The total valuation of both of these warrants was determined to be $12,460,000. The first warrant was valued using the Black-Scholes option pricing model with the following assumptions: risk-free interest rate of 6.0%, term of three years and volatility of 80%.  The second warrant was also valued using the Black-Scholes option pricing model with the following assumptions: risk-free interest rate of 6.0%, term of three and 1/4 years and volatility of 70%. The difference between the total valuation of the warrants and the Black-Scholes option pricing model output is primarily attributable to discounts relating to both the dilution impact from the potential issuance of the shares of common stock underlying the warrants and the restrictions upon the exercise of the first warrant and the ability to sell the shares issuable upon exercise of that warrant. The total valuation was recorded as a contra-equity item called marketing services receivable and was expensed over a one-year term, consistent with the treatment of the first year cash payment due to the unilateral cancellation right.  The Company recorded $6.0 million in non- cash marketing costs in the year ended December 31, 2001 related to the issuance of these warrants. As of December 31, 2001, the warrants were fully amortized.

Convertible Debt

On July 12, 2001, the Company sold a $5 million convertible note to The Charles Schwab Corporation, which was convertible into shares of its common stock at a conversion price of $1.06 per share and which was scheduled to mature on January 19, 2003. The Company issued the note for general corporate purposes and in order to obtain adequate excess cash reserves above its minimum cash covenant requirements under its warehouse lines of credit. As the convertible feature was issuable in the Company's stock, no value was ascribed to the convertible feature of the note at the time it was issued (in accordance with APB 14 and SFAS 133).
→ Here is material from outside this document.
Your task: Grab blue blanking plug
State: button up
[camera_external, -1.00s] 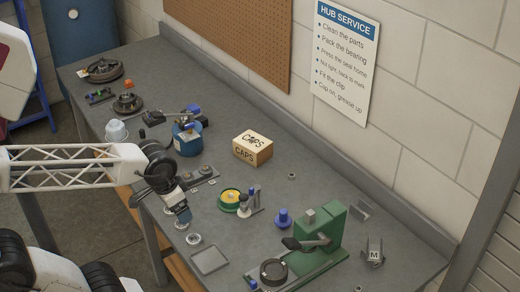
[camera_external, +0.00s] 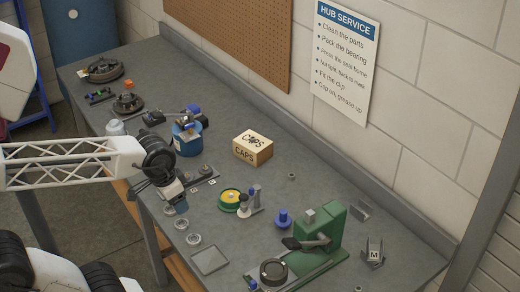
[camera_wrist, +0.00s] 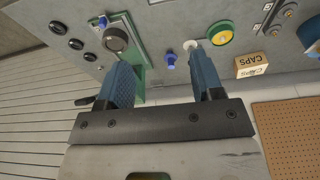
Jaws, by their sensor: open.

The convertible note bore interest at a rate of 8% per annum and was payable quarterly. Schwab beneficially owned approximately 19% of the Company's outstanding shares at the time the note was issued on July 12, 2001 (after giving effect to the warrant exchange described below). Beneficial ownership includes shares directly held and those issuable under warrants that are exercisable within sixty days of July 12, 2001, regardless of whether the warrant exercise price is less than the market price. Schwab received a total of $183,000 and $113,000 in interest payments on this note for the years ended December 31, 2001 and 2002, respectively.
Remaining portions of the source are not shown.